**Work to do**
Using the listing below, copy exactly the lines from the one containing "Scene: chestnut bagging" to the one containing "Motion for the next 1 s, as", both lines included, and no others.

|---|

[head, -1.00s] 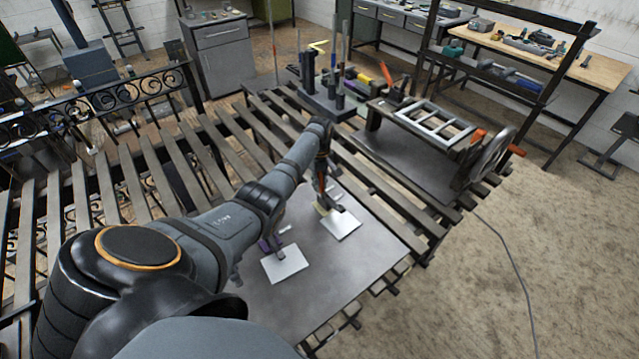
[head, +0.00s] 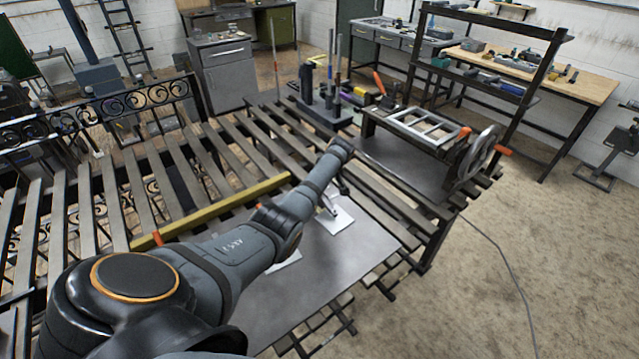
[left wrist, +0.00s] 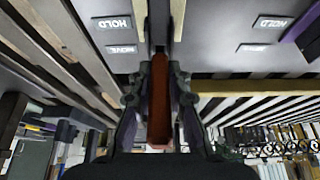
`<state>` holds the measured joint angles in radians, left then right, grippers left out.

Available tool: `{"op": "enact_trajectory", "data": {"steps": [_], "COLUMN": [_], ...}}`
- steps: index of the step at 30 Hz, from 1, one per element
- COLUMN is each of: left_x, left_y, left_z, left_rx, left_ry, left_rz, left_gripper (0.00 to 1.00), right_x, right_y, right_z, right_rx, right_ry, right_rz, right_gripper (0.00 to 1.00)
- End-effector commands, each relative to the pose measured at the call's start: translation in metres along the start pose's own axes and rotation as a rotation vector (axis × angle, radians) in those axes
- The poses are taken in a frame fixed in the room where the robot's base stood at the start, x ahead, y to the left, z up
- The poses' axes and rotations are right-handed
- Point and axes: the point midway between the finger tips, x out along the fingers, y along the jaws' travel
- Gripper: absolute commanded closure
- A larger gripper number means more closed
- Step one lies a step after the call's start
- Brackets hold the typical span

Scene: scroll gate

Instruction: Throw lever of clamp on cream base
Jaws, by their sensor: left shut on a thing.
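My left gripper (head: 332,192) is over the metal table, just above the far white plate (head: 338,221); my own arm hides most of the clamp there. In the left wrist view my left gripper (left wrist: 159,62) is shut around a red-orange lever (left wrist: 160,100), which lies lengthwise between its fingers. A small cream part (left wrist: 178,12), likely the clamp's base, shows at the top beyond the fingers. A purple part (left wrist: 302,28) shows at the right edge. How far the lever is thrown cannot be told. My right gripper is not in view.
Plates marked HOLD (left wrist: 111,23) flank the gripper in the left wrist view. A second white plate (head: 287,261) lies partly behind my arm. A yellow bar (head: 220,205) lies across the dark slats. A frame stand (head: 425,130) and tool rack (head: 325,105) stand beyond the table.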

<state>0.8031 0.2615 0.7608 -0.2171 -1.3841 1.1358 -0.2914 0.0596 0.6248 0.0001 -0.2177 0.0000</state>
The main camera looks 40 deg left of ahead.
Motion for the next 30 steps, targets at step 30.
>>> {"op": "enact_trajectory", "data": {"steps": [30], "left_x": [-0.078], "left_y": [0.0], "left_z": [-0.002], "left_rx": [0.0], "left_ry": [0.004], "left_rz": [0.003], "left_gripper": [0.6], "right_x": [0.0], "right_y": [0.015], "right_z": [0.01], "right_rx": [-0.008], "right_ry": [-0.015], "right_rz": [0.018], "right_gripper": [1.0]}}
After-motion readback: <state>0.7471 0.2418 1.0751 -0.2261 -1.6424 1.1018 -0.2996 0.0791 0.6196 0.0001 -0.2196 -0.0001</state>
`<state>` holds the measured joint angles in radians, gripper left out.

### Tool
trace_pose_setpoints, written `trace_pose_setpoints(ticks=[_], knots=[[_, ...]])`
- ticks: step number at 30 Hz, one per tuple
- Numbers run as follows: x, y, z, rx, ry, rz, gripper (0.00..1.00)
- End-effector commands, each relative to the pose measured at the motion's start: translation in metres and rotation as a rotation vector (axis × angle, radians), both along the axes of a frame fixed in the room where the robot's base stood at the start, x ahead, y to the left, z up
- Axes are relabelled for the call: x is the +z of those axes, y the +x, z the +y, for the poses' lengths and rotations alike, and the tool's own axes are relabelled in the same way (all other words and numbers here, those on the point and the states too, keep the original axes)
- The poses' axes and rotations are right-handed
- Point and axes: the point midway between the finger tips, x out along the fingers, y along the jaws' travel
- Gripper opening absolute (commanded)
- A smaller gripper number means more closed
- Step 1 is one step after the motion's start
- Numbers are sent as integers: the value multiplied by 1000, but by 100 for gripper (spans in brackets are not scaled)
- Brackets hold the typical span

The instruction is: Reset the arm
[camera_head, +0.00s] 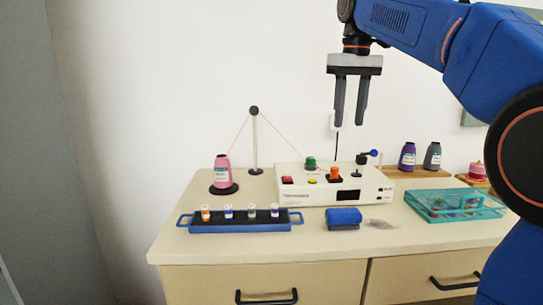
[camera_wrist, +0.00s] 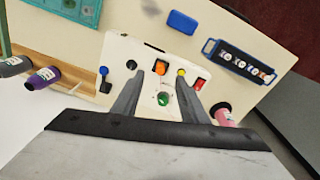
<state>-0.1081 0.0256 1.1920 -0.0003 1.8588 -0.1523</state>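My gripper (camera_head: 350,99) hangs from my blue arm, pointing down, well above the back of the counter. Its two fingers are apart with nothing between them. In the wrist view my gripper (camera_wrist: 168,91) is also open and empty, with the white control box (camera_wrist: 178,50) far below the fingers. The control box (camera_head: 303,197) stands on the counter in the head view, below my gripper and apart from it. It carries a red button, a yellow button, a green knob, an orange switch and a small lever with a blue tip.
A blue rack (camera_head: 240,228) of small vials stands front left. A pink bottle (camera_head: 221,172) stands on a black disc by a thin post (camera_head: 255,140). A blue block (camera_head: 343,217) lies in front of the box. A teal tray (camera_head: 423,212) and dark bottles (camera_head: 407,157) are at right.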

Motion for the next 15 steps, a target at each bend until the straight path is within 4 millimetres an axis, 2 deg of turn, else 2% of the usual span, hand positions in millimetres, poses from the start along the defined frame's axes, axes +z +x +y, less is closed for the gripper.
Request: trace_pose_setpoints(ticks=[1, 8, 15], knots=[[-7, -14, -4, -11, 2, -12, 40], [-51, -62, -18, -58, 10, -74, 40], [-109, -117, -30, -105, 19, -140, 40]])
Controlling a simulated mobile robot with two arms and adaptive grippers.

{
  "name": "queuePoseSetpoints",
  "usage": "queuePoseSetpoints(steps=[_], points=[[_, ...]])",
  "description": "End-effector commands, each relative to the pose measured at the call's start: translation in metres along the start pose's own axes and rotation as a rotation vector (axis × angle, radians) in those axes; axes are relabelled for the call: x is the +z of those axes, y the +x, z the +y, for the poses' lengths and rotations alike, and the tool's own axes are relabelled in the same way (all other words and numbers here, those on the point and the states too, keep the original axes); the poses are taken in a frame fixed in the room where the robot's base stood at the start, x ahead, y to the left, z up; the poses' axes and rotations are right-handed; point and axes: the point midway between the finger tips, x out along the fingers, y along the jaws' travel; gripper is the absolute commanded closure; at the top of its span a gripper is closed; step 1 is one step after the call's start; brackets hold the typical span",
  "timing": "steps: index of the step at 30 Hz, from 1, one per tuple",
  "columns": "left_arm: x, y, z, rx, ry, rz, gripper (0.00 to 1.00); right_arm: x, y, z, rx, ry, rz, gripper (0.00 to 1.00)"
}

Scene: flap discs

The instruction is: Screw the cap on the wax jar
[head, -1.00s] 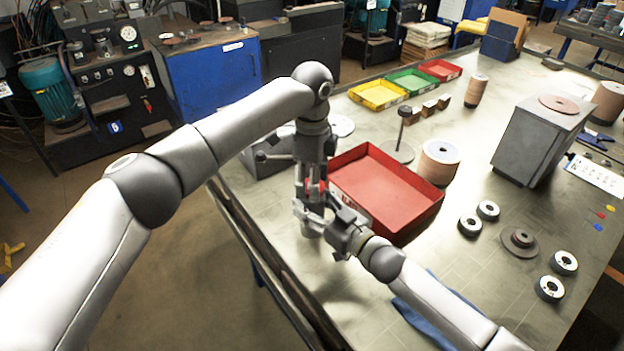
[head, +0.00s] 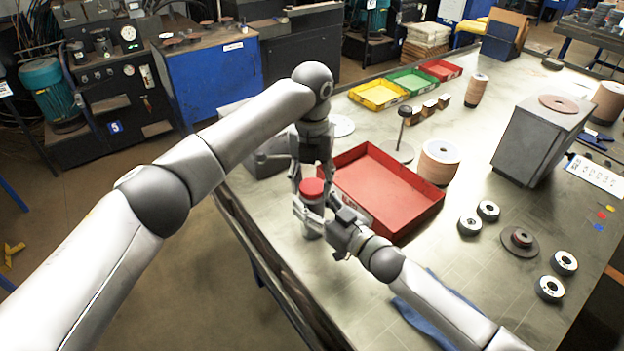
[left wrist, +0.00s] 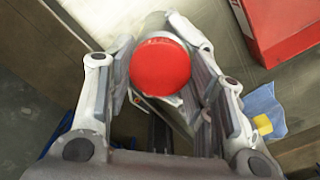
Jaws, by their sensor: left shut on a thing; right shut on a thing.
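The round red cap (head: 312,187) sits at the top of the grey wax jar (head: 313,226), near the table's left edge; I cannot tell how tightly it is seated. My left gripper (head: 312,181) points down from above, shut on the cap with a finger on either side. In the left wrist view the cap (left wrist: 160,67) lies between the fingers of my left gripper (left wrist: 162,72), hiding most of the jar. My right gripper (head: 314,212) reaches in from the right, low on the table, shut on the jar's body, which stands upright.
A large red tray (head: 420,217) stands just right of the jar. A grey block-like object (head: 268,160) is behind the left gripper. A blue cloth (head: 428,322) lies under my right arm. Several flap discs (head: 549,288) lie at the right. The table's left edge is close.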

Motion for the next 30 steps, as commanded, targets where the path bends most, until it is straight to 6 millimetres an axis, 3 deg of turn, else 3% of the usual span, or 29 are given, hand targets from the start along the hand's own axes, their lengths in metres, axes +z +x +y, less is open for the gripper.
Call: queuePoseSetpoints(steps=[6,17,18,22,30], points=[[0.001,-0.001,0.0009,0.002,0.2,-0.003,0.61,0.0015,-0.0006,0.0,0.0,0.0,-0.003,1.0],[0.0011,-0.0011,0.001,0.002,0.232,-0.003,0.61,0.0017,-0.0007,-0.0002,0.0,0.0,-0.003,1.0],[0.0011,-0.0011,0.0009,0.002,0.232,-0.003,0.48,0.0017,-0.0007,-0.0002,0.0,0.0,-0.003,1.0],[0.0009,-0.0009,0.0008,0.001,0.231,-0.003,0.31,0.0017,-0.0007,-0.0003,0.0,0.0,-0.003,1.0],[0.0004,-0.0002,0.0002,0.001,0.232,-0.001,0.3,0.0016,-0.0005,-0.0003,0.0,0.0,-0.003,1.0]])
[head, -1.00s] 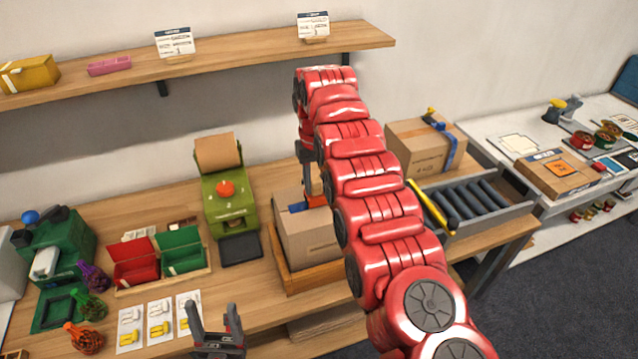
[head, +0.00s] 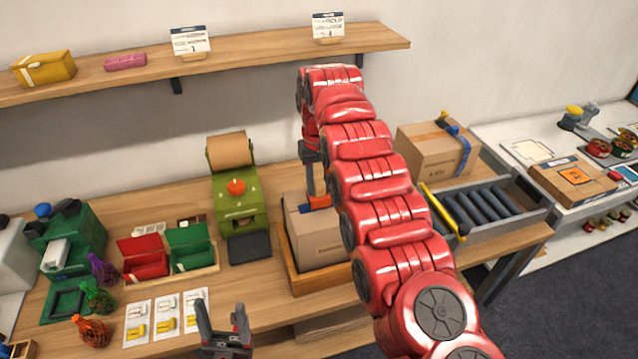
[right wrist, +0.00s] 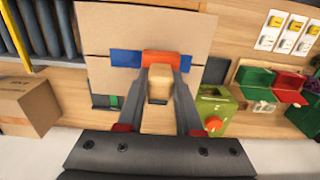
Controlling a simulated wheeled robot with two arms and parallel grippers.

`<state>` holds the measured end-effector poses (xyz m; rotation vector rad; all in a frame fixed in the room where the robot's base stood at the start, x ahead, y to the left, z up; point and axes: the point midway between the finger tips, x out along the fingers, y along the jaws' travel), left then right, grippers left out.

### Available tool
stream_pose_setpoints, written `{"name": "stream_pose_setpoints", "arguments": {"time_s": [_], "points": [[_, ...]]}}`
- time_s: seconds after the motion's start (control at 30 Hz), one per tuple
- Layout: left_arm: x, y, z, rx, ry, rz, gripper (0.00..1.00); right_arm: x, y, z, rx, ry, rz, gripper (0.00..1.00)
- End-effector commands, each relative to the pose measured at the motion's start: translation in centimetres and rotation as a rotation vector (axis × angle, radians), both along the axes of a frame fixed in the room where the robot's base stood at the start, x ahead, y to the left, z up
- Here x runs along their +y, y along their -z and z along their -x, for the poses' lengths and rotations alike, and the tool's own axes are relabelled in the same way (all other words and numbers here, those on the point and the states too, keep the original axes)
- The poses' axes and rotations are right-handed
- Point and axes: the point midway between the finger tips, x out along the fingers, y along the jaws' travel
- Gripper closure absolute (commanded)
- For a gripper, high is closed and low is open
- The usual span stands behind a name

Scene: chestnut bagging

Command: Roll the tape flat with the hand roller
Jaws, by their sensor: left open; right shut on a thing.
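A cardboard box (head: 312,240) sits in a shallow wooden tray (head: 291,275) on the bench. Blue tape (right wrist: 126,58) crosses the box top and shows on both sides of the roller in the right wrist view. My right gripper (right wrist: 160,78) is shut on the hand roller, whose orange roller head (right wrist: 161,58) lies over the tape and whose wooden handle is between the fingers. In the head view the roller (head: 318,202) is at the box top, partly hidden by my red right arm. My left gripper (head: 224,325) is open and empty at the front edge.
A green dispenser (head: 234,190) stands left of the box. Red and green bins (head: 168,255) and netted bags (head: 92,330) are further left. A roller conveyor (head: 485,208) and another taped box (head: 437,150) are at the right. A shelf (head: 240,55) runs above.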

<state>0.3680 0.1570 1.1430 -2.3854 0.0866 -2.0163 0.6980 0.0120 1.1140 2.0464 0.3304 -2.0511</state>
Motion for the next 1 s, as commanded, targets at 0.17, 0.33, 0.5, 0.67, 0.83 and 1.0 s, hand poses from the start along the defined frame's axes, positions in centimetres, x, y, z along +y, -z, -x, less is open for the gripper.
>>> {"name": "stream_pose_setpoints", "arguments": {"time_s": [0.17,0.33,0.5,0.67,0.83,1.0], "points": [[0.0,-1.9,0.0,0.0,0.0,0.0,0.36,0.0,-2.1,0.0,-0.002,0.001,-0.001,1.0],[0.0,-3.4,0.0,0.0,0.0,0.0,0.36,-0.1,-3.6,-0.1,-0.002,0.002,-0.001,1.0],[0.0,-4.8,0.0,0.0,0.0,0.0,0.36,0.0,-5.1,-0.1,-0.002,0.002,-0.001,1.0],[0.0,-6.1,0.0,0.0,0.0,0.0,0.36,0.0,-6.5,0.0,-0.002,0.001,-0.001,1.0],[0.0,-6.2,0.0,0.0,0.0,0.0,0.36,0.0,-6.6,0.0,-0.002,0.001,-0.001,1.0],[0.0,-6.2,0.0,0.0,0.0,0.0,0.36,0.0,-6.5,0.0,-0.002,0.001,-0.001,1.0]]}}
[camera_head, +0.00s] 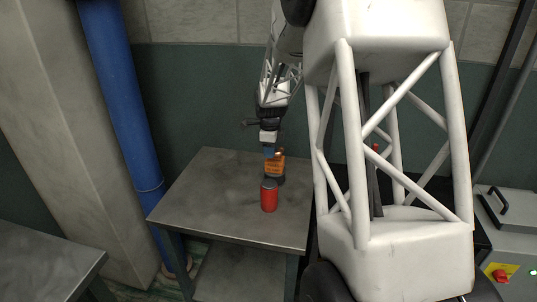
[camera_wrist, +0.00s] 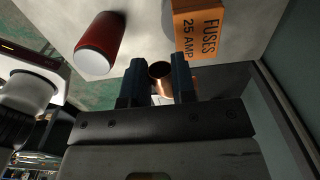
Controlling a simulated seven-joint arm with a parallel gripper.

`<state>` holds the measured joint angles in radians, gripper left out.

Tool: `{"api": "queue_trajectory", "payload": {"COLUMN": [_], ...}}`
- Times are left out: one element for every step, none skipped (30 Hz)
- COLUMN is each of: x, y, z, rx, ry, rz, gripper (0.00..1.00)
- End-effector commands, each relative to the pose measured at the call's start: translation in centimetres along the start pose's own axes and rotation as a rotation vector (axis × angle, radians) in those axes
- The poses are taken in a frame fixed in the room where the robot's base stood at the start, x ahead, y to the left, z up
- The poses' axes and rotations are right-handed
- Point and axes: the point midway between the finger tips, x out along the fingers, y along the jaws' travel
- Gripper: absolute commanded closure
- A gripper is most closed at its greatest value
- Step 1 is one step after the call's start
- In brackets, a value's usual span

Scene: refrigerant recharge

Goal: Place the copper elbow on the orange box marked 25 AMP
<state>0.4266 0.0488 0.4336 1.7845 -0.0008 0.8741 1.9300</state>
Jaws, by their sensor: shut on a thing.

|---|

**Answer in full**
Scene: chestnut bagging

Command: Roll the tape flat with the hand roller
Jaws, by their sensor: left open; right shut on a thing.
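A cardboard box (head: 312,240) sits in a shallow wooden tray (head: 291,275) on the bench. Blue tape (right wrist: 126,58) crosses the box top and shows on both sides of the roller in the right wrist view. My right gripper (right wrist: 160,78) is shut on the hand roller, whose orange roller head (right wrist: 161,58) lies over the tape and whose wooden handle is between the fingers. In the head view the roller (head: 318,202) is at the box top, partly hidden by my red right arm. My left gripper (head: 224,325) is open and empty at the front edge.
A green dispenser (head: 234,190) stands left of the box. Red and green bins (head: 168,255) and netted bags (head: 92,330) are further left. A roller conveyor (head: 485,208) and another taped box (head: 437,150) are at the right. A shelf (head: 240,55) runs above.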

<state>0.3680 0.1570 1.1430 -2.3854 0.0866 -2.0163 0.6980 0.0120 1.1140 2.0464 0.3304 -2.0511</state>
Motion for the next 1 s, as commanded, targets at 0.17, 0.33, 0.5, 0.67, 0.83 and 1.0 s, hand poses from the start along the defined frame's axes, positions in centimetres, x, y, z along +y, -z, -x, less is open for the gripper.

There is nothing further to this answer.